WRITTEN EXERCISE:
Collect every line that includes the string "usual".

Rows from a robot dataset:
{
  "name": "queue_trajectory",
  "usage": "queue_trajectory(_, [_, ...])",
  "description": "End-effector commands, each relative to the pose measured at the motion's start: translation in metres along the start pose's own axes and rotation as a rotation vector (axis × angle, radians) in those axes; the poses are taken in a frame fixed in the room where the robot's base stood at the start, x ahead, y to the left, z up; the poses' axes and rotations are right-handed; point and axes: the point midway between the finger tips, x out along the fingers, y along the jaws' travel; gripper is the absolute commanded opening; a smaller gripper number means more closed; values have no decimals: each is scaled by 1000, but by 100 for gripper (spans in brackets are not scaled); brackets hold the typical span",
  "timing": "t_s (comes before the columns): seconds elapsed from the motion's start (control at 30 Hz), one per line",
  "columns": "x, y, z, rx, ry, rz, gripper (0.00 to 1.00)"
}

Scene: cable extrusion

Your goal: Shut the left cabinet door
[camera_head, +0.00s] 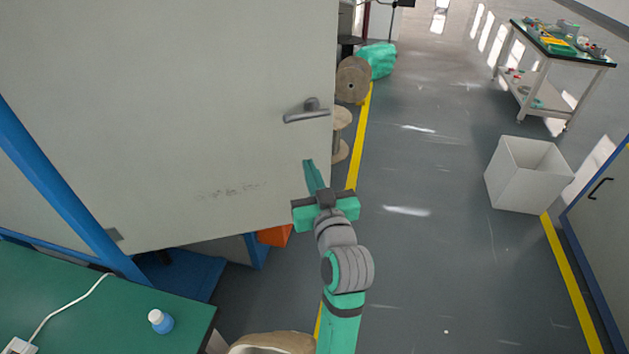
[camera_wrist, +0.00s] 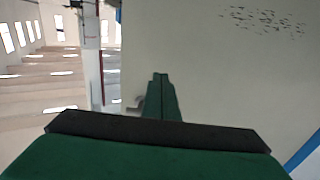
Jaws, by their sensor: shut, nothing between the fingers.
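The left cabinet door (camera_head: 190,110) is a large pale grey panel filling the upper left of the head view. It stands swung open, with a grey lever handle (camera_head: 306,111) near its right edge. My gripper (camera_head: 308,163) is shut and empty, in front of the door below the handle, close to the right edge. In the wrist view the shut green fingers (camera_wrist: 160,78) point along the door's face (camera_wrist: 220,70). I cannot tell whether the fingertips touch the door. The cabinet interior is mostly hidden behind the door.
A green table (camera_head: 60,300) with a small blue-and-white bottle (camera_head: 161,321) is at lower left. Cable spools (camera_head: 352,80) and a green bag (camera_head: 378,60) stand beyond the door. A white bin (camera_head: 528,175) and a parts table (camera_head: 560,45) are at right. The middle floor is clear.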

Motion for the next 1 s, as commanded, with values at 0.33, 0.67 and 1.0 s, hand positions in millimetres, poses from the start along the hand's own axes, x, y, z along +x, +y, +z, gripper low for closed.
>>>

...

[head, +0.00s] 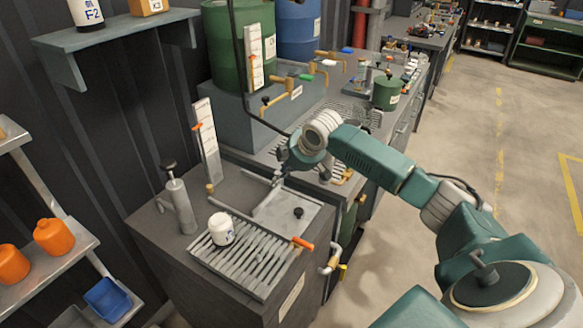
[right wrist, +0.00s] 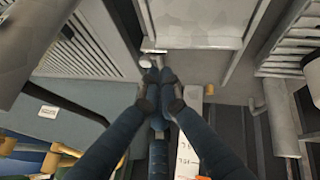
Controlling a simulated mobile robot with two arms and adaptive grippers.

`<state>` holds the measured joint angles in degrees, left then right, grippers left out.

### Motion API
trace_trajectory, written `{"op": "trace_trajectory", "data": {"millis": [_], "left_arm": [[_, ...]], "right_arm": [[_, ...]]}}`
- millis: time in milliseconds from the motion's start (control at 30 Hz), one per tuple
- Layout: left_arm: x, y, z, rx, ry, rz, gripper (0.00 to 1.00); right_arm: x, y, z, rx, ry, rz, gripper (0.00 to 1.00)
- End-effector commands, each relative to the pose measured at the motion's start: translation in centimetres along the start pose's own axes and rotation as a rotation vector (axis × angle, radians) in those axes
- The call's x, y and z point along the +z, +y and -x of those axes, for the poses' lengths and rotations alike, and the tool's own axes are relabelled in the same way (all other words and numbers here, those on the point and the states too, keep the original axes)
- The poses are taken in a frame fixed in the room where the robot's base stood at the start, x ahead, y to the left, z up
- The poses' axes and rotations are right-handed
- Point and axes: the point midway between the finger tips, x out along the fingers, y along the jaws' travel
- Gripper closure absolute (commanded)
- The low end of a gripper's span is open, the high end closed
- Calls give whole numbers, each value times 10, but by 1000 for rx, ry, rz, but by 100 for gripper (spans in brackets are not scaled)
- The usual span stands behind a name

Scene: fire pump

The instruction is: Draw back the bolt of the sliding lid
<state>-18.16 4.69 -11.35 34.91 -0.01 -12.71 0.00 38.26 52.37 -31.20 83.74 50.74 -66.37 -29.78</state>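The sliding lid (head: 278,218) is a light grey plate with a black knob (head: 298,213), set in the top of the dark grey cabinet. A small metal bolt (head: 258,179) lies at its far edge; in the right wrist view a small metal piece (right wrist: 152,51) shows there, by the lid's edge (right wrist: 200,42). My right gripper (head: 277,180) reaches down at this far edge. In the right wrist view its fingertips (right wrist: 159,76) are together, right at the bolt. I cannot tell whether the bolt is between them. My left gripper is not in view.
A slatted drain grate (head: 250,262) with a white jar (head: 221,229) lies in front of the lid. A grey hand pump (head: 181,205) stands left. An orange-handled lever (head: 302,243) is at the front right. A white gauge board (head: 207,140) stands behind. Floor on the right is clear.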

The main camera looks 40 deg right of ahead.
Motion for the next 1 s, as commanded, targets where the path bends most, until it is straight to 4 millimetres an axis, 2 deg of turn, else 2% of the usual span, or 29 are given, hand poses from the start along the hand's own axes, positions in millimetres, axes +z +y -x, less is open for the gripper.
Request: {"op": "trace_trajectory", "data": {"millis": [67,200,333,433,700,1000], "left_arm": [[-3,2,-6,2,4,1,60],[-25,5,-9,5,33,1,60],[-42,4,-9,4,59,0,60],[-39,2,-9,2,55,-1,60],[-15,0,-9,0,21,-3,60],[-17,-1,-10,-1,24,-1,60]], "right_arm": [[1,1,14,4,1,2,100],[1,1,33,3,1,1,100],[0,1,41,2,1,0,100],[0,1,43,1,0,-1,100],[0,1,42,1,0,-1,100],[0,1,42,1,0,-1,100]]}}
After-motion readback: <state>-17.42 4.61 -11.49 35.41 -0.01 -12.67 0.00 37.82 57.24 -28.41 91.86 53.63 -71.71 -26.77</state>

THE OUTPUT:
- The usual span stands behind a name
Motion for the next 1 s, as commanded, targets where the path bends most, until it is straight to 4 millimetres an axis, 2 deg of turn, else 2% of the usual span, or 29 are given, hand poses from the start along the hand's own axes, positions in millimetres, axes +z +y -x, less is open for the gripper.

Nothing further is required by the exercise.